昭和10年ころまでは、杉の木がうっそうと茂っていて、昼でも薄暗く気持ちの悪いような場所でした。学校の行き帰りに、子供たちはおっかない場所だと言って気持ち悪がって急いで通った、といいます。
言い伝えによると大きな椿の木があったので椿森と呼んだのだろうといいますが、昔この場所はオショウキバ(お仕置場)だったといわれています。縄で縛られてきた罪人が、ここで首を切られ穴を掘って埋められたといいます。有名な「鈴ガ森の刑場」という場所が東京にありますが、そこと同じような椿森の刑場で、椿の木に縛られて処刑されたのだともいわれています。処刑になった遺体は遺族には渡さず刑場近くに埋める習わしだったといいます。

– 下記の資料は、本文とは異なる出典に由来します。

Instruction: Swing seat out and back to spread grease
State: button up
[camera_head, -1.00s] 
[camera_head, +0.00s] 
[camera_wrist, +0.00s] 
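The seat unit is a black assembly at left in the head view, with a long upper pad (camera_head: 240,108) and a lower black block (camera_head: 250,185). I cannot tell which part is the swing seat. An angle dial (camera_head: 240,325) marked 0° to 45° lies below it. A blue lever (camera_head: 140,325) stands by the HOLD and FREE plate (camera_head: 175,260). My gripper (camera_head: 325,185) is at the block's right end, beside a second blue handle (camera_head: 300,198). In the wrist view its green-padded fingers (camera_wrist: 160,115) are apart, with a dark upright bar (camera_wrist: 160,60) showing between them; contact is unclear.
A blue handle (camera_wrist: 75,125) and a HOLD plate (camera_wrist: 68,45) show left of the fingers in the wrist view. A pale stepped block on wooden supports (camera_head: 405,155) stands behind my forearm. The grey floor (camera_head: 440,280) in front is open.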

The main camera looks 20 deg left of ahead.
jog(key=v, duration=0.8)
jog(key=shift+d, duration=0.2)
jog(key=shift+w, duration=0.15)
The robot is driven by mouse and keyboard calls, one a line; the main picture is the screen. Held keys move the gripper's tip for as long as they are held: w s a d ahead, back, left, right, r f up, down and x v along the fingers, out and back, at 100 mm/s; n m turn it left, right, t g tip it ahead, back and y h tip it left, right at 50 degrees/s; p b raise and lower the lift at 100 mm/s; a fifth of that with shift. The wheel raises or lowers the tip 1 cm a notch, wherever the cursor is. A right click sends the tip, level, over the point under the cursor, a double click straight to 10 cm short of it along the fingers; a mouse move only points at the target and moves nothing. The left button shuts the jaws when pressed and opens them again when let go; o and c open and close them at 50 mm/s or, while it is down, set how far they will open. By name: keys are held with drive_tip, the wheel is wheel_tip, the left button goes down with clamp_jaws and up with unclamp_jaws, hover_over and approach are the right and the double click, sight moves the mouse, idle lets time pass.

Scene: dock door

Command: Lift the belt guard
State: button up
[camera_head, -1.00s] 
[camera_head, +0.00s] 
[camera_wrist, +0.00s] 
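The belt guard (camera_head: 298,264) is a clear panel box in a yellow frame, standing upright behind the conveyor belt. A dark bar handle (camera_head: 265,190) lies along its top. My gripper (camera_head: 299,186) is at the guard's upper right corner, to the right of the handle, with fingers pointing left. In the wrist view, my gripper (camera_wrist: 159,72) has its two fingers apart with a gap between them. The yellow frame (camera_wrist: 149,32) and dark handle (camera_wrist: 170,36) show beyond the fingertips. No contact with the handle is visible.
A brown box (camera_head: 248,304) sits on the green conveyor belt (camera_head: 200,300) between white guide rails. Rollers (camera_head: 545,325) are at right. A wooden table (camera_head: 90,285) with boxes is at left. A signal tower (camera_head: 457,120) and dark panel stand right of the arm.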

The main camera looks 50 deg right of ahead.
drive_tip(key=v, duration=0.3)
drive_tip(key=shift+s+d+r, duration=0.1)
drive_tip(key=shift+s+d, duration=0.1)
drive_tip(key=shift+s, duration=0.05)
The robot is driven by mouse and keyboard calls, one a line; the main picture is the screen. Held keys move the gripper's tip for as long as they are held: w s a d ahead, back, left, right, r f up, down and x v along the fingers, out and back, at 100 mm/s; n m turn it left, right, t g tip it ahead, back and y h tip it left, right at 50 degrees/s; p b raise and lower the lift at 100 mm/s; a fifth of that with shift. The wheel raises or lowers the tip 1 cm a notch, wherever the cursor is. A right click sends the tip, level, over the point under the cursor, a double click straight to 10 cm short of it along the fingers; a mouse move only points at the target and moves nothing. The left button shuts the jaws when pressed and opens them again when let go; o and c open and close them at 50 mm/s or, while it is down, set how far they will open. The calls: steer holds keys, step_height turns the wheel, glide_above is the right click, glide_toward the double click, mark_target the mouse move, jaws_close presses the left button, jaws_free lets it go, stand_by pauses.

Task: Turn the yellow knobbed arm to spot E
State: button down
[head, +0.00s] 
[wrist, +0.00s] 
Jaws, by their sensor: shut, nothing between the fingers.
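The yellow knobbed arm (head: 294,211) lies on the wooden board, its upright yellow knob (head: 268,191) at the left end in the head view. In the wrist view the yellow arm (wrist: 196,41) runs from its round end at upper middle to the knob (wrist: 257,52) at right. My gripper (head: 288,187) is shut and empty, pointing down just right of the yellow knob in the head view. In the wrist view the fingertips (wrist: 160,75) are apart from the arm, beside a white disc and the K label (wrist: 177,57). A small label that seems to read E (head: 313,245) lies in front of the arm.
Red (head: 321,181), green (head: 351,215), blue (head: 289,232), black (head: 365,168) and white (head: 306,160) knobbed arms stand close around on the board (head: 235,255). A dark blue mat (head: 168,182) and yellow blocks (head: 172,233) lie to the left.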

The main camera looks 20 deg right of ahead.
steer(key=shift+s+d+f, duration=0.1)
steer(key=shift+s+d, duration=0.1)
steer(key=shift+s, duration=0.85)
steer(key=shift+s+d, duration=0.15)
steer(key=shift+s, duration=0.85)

まだつい近年のこと、この近くの親類の人が神かくしにあって行方不明になってしまいました。困ってオガミヤに見てもらったら、椿森のお地蔵様を拝むように言われました。家族の人はオサゴとオダンゴを持って、早く見つかるようにと言ってこのお地蔵様を拝んだら、しばらくして、いなくなったその人は無事戻ってきたといいます。
また、この場所には、アズキババアが出るといい、あそこを通るとアズキをとぐようなゴシゴシという音がして、アズキババアに隠されてしまうといって、気味悪がってみんなその場を急いで通ったり、近くを通るのを嫌がったといわれていました。
現在は水田が開け、道路も広がり舗装道路となって明るい場所になり、昔のそんな面影はみじんも見られませんが、石碑に刻まれたお地蔵様には、花や線香が今でもときおり供えられています。